Request — Extract the whole listing as it stands. Do not include the pictures.
START Dataset section
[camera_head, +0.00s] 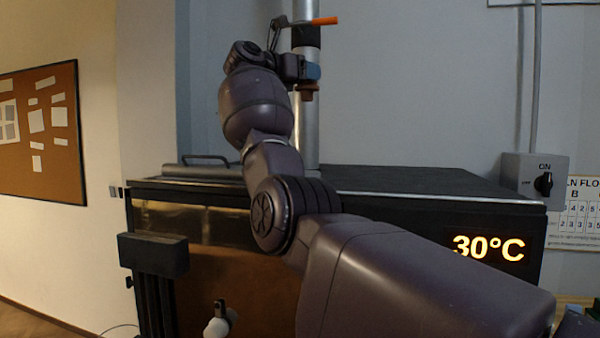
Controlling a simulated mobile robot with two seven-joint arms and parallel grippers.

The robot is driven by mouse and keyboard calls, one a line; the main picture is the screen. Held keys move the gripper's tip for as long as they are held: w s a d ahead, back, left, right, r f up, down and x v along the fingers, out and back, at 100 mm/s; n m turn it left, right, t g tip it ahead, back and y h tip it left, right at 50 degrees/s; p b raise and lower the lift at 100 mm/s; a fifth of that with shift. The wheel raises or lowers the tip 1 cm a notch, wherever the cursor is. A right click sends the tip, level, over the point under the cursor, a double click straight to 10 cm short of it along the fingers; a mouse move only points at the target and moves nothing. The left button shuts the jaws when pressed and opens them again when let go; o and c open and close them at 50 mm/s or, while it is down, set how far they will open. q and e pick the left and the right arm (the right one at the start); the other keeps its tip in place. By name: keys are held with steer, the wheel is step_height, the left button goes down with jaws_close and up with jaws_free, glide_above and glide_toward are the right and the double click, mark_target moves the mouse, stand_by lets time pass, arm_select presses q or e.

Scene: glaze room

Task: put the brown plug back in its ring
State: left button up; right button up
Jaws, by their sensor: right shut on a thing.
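My right gripper (312,73) is high up at the vertical metal pipe (306,135), in front of it. It is shut on a small brown piece, which looks like the brown plug (309,92). The plug's lower end shows just below the blue fingertips, and the rest is hidden by them. I cannot make out the ring; whether the plug touches anything besides the gripper is unclear.
An orange-handled lever (322,21) sticks out near the pipe's top, just above the gripper. A black kiln (420,183) with a 30°C display stands below. A grey switch box (535,179) is at the right. A cork board (65,170) hangs at left.

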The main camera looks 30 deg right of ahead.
END Dataset section
Final result —
[camera_head, +0.00s] 
Controlling a simulated mobile robot with two seven-joint arms and parallel grippers.

The robot is driven by mouse and keyboard calls, one a line; the main picture is the screen. Held keys move the gripper's tip for as long as they are held: w s a d ahead, back, left, right, r f up, down and x v along the fingers, out and back, at 100 mm/s; n m turn it left, right, t g tip it ahead, back and y h tip it left, right at 50 degrees/s; p b raise and lower the lift at 100 mm/s; a fifth of that with shift. The wheel raises or lowers the tip 1 cm a notch, wherever the cursor is. A right click sends the tip, level, over the point under the cursor, a double click straight to 10 cm short of it along the fingers; a mouse move only points at the target and moves nothing. The left button shuts the jaws when pressed and opens them again when let go; o and c open and close them at 50 mm/s or, while it is down, set how far they will open. q and e pick the left and the right arm (the right one at the start); the other keeps its tip in place. By name: keys are held with steer, the wheel is step_height, the left button goes down with jaws_close and up with jaws_free, glide_above and glide_toward are the right and the double click, mark_target moves the mouse, stand_by lets time pass, arm_select presses q or e.

Scene: glaze room

Task: put the brown plug back in its ring
State: left button up; right button up
Jaws, by their sensor: right shut on a thing.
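My right gripper (312,73) is high up at the vertical metal pipe (306,135), in front of it. It is shut on a small brown piece, which looks like the brown plug (309,92). The plug's lower end shows just below the blue fingertips, and the rest is hidden by them. I cannot make out the ring; whether the plug touches anything besides the gripper is unclear.
An orange-handled lever (322,21) sticks out near the pipe's top, just above the gripper. A black kiln (420,183) with a 30°C display stands below. A grey switch box (535,179) is at the right. A cork board (65,170) hangs at left.

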The main camera looks 30 deg right of ahead.

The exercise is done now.